• Robot episode rows:

===============

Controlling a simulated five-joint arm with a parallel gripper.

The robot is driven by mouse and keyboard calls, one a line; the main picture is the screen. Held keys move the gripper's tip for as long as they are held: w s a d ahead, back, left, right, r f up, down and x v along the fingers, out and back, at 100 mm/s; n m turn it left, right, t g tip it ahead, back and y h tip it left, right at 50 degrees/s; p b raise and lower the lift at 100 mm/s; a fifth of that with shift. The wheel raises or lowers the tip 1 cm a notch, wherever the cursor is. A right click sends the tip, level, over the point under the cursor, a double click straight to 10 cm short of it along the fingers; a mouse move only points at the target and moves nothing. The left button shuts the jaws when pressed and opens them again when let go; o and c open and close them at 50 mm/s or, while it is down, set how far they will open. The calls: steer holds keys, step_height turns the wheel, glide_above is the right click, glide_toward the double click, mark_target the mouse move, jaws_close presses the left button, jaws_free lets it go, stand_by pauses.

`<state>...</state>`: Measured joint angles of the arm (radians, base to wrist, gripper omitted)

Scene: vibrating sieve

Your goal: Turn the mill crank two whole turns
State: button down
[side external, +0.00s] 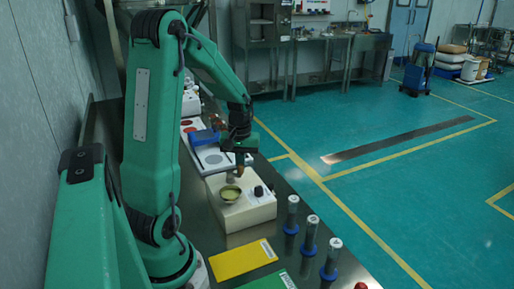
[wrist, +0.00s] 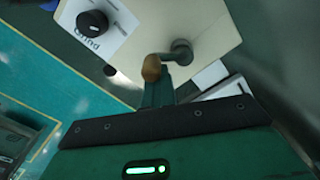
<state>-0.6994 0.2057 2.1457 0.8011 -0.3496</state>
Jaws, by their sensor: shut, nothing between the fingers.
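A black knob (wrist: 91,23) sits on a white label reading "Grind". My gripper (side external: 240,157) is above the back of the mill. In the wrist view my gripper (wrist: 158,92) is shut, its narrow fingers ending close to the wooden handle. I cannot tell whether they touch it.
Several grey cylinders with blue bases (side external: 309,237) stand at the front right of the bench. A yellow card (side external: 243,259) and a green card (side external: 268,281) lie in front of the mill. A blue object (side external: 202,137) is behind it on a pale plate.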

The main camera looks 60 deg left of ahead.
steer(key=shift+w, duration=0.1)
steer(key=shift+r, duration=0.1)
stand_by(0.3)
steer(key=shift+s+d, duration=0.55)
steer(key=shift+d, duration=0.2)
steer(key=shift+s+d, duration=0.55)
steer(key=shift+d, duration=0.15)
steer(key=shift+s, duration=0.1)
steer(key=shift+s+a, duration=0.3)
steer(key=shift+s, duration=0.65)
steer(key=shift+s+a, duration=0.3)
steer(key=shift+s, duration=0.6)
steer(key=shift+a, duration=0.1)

===============

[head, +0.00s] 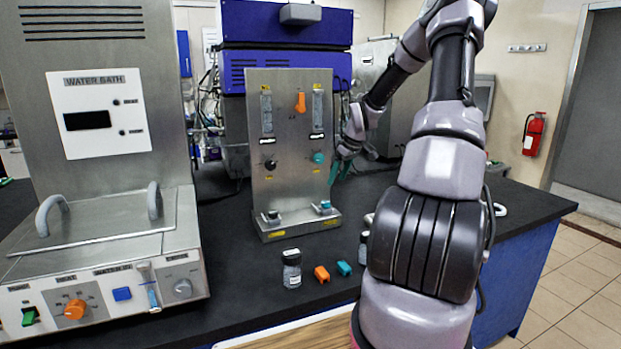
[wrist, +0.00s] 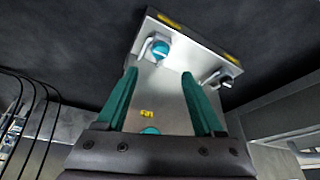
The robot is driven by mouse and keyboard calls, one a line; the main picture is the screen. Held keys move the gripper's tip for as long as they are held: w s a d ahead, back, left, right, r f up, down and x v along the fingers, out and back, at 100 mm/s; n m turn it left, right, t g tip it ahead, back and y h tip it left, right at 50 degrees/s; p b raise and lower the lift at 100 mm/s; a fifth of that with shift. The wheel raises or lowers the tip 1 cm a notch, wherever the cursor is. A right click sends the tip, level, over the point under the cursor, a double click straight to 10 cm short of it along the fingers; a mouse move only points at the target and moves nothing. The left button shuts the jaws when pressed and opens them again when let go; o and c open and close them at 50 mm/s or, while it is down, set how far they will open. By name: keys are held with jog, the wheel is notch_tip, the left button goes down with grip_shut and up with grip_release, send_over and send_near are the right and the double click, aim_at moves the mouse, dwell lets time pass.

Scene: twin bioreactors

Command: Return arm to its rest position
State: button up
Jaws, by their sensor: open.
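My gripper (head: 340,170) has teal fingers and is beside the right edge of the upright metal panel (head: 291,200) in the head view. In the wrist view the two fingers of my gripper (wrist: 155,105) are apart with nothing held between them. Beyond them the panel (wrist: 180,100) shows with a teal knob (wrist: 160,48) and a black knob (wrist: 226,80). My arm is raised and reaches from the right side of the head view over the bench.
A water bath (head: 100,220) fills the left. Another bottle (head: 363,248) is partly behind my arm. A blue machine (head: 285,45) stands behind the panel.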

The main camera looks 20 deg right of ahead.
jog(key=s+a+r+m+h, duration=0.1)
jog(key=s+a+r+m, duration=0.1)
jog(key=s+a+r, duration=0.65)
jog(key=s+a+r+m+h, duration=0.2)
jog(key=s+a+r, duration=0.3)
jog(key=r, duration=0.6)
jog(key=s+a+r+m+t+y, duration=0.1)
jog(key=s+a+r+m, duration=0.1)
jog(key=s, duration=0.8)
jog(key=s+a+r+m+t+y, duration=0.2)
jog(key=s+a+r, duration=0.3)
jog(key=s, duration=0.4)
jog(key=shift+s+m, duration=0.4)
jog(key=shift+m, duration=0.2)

===============

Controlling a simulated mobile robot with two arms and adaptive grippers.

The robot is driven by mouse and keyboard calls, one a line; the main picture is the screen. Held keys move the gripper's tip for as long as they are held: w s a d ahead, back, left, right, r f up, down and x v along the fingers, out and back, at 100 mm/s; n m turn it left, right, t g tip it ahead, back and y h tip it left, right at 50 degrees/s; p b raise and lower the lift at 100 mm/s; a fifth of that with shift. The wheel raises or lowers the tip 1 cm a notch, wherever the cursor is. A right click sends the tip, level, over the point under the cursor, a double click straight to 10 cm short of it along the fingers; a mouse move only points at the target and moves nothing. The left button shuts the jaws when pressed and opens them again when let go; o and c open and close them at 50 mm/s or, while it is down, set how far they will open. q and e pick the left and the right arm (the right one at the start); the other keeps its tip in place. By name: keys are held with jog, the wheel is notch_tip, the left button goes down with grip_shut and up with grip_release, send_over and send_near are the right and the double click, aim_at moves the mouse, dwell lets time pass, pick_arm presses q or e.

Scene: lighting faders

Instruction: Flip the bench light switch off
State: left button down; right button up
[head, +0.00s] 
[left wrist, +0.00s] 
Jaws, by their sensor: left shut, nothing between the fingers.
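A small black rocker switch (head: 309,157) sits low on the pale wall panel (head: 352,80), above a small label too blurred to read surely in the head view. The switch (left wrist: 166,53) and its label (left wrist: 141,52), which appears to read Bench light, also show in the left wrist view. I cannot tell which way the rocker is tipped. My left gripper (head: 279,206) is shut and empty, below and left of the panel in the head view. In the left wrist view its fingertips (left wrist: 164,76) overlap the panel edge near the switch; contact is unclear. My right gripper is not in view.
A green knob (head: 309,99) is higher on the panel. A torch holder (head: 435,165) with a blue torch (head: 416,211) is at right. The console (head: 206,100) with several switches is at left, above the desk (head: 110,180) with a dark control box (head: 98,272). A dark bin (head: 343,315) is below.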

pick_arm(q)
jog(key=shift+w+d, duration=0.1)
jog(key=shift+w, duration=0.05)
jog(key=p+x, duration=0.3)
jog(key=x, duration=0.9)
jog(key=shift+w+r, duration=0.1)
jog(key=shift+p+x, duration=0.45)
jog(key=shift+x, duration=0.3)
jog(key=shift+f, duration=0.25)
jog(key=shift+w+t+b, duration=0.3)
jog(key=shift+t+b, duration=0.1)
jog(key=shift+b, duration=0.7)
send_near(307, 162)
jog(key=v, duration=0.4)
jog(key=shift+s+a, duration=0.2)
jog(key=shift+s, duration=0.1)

===============

Find all lines holding the string "joint" and copy them.

Controlling a simulated five-joint arm with a parallel gripper.
`<state>...</state>`: Measured joint angles of the arm (radians, base to wrist, gripper omitted)

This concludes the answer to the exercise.